Obywatel Ukrainy werbował swoich rodaków do pracy, polegającej na zbieraniu do puszek datków przeznaczonych rzekomo na chore ukraińskie dzieci. Działał także na terenie powiatu bocheńskiego. Sprawę prowadzi Prokuratura Okręgowa w Tarnowie.
W wyniku postępowania ustalono, że mężczyzna od września 2020 roku do sierpnia 2022 roku werbował do pracy i załatwiał transport obywateli Ukrainy do Polski, wprowadzając ich w błąd co do rodzaju, warunków i legalności tej pracy. Załatwiał pokrzywdzonym odpowiednie dokumenty, w tym zaświadczenia dotyczące pracy sezonowej przy zbiorach owoców w gospodarstwach lub firmach w okolicy Grójca.
Następnie, po przekroczeniu przez pokrzywdzonych granicy i wjeździe do Polski, zapewniał im żywność i mieszkanie, po czym wykorzystując stosunek zależności oraz ich bezradność wynikającą z pobytu w obcym kraju, nieznajomości języka, miejsca pobytu i okolicy oraz braku środków finansowych, wykorzystywał ich w żebractwie.
Wyposażał pokrzywdzonych w puszki oraz identyfikator, podwoził samochodem pod sklepy, gdzie w miejscach publicznych przez wiele godzin zbierali datki. Po wieczór wracał po nich i samochodem, zabierał do mieszkania, przejmując zebrane przez nich pieniądze. Oskarżony nie wypłacał pokrzywdzonym obiecanego wynagrodzenia, a jedyną ich zapłatą było jedzenie i mieszkanie.
Organizujący cały proceder Ukrainiec, uzbierane przez pokrzywdzonych pieniądze przeznaczał na własne potrzeby i utrzymanie konkubiny i trójki małoletnich dzieci. Ponadto całkowicie zdominował pokrzywdzonych, decydując gdzie będą przebywać, co będą robić, jakimi środkami mogą dysponować i w ten sposób wytworzył stosunek zależności, który nadużył wykorzystując ich w żebractwie.

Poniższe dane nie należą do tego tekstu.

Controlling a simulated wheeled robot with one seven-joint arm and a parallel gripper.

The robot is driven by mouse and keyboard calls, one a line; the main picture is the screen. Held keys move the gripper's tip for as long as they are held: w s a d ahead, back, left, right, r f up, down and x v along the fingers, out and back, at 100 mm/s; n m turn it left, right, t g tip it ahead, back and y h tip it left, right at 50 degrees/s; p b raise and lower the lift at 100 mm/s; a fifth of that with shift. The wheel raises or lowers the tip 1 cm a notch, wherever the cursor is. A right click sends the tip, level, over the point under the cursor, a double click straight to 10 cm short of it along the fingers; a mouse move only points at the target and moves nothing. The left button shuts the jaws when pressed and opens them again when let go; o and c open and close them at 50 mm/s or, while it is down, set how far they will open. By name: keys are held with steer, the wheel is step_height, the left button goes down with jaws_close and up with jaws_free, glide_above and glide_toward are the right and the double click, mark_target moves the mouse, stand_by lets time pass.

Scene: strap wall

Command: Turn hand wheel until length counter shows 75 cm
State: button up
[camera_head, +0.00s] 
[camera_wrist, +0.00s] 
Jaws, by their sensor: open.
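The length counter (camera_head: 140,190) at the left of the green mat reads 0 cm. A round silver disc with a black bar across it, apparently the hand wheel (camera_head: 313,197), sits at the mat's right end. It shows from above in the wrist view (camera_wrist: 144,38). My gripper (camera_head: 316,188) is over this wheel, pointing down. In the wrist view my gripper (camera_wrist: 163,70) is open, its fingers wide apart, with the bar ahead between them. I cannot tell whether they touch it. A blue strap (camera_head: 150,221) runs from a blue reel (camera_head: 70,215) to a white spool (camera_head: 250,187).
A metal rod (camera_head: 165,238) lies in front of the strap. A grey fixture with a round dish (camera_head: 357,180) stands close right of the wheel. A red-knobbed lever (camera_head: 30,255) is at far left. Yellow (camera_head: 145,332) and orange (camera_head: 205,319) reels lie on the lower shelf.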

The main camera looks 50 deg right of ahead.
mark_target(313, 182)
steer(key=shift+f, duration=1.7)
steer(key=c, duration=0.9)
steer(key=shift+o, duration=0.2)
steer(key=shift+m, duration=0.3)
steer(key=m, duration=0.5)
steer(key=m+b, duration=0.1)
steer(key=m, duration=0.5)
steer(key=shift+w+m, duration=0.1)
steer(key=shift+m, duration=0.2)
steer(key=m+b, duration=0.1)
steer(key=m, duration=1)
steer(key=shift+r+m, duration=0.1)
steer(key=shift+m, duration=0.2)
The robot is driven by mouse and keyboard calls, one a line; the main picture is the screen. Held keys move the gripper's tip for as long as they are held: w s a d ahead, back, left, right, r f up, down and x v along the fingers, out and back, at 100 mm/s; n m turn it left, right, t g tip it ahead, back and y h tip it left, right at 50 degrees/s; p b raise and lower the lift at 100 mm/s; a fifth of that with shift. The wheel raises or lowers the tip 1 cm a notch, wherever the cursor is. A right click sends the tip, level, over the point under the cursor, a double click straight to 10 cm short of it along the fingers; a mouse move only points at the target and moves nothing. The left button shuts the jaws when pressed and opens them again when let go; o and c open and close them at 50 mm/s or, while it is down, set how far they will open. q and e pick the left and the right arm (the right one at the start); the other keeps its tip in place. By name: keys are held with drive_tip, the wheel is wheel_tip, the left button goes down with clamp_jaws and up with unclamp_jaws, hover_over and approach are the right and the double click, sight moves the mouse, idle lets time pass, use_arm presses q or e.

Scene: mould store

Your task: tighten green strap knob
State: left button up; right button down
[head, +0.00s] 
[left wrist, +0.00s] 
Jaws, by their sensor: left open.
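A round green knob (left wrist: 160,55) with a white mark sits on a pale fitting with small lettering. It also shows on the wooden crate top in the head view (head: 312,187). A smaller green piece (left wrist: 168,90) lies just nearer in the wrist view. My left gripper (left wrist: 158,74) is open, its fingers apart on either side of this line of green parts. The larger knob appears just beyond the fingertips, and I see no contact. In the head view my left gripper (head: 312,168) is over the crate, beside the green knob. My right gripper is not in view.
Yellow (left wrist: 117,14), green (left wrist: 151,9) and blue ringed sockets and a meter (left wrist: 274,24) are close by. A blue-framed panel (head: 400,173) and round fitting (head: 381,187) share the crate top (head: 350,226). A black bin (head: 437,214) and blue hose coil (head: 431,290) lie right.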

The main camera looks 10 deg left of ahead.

Sprawca działał na terenie Ukrainy i w różnych miejscowościach w Polsce, w tym w Tarnowie, powiecie tarnowskim i bocheńskim.
Organizator wskazanego procederu został oskarżony o popełnienie przestępstwa handlu ludźmi wobec 4 obywateli Ukrainy (3 kobiet i 1 mężczyzny), zagrożonego karą pozbawienia wolności na czas nie krótszy od 3 lat.
W toku postępowania ustalono również, że oskarżony doprowadził pokrzywdzonych nieustalonych z nazwiska do niekorzystnego rozporządzenia mieniem – pieniędzmi w kwocie blisko 54 tys. zł, wprowadzając darczyńców w błąd co do faktycznego przeznaczenia pieniędzy zbieranych do puszek przez obywateli Ukrainy na chore dzieci w Ukrainie. Został więc oskarżony o przestępstwo oszustwa, zagrożone karą pozbawienia wolności od 6 miesięcy do 8 lat.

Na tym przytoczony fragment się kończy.